Letter from ALBERT G. PEIRCE to GEORGE PERKINS MARSH, dated February 6, 1866.
Geo P. Marsh Esqr
Tis a long while since any of us have heard in any manner of you, so long that we hardly know where to direct a letter to you but presume you have removed to Florence with the removal of the seat of government. So many things have happened since I wrote that it is useless for me to attempt to tell you any part of it. Our own town is improving very much, real estate has advanced about fifty percent within two years and such a thing as hiring a house or even getting board is an impossibility, nearly. Last November I bought the old Pitkin place in Cherry st for $3500 and within two months I was offered $5000. for it and did not sell.
Mr Edmunds place is now estimated to be worth $20.000 and he
only paid $6.000 for it. The 3 Congregational church is just about
complete and the new organ is to be tested before an audience at twenty five cents
per head in a few days. The dedication is to take place very soon. The interior is
quite pretty but I think
it will be too dark as the glass is about leather colored and the windows very narrow.
The new catholic church has its roof on and is a very imposing looking building
It puts all the rest of us in the shade Our new iron works progresses finely. The rolling mill has been in operation for three months or more and the Nail Factory for about two weeks. The latter makes about three hundred kegs per day. They intend in the spring to put up a Bessemer steel works, a mill for rolling RR iron and Boiler plate, a factory for Horse nails and one for making wagon axles. A large steam saw mill is just completed on the North end of the VCRR grounds and business generally is thriving here. Mr Edmunds has been to N.Y. with his daughter and is in hopes they may succeed in loosing the contracted cord in her neck so that she may be able to carry her head erect once more. Your friends here are all in their usual health I believe.
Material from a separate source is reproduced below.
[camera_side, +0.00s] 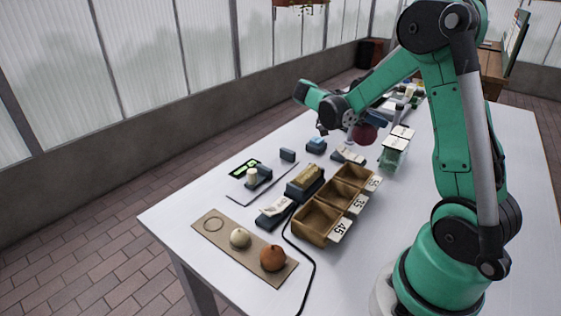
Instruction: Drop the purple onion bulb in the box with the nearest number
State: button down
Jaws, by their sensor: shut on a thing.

Our war is over at least that part in the field and we are doing all we can to fix
our constitution and laws so that the thing will never trouble us again. Many have
fears of the President but I hope for the best. We have a good majority in Congress
And they seem determined that all shall be made right before the seceeded states shall have much to say about making laws for us. I enclose a photograph of our boy taken when 11 months old. He grows quite fast and begins to talk a little.
We all think him very smart of course He is named for both his grand-fathers and they both endeavor to spoil him. Please remember us all to Mrs M and believe me
Truly YoursA G. Peirce
Hon Geo P. Marsh
References in this letter:
George Franklin Edmunds (1828-1919) began his career practicing law in Burlington. He served in the Vermont State House of Representatives and in the State Senate. In 1866 he was elected to the United States Senate as a Republican to fill the vacancy caused by Solomon Foot's death and served for four terms. He resigned in 1891. Edmunds was married to Susan Edmunds, the daughter of Marsh's sister and Wyllys Lyman, his Burlington friend.
A Burlington businessman, Albert G. Peirce ran the J. S. Peirce and Sons, a grocery and agricultural supplies store on Church Street with his father, J. S. Peirce. When the Marshes left for Italy, the family looked after their house and forwarded their mail.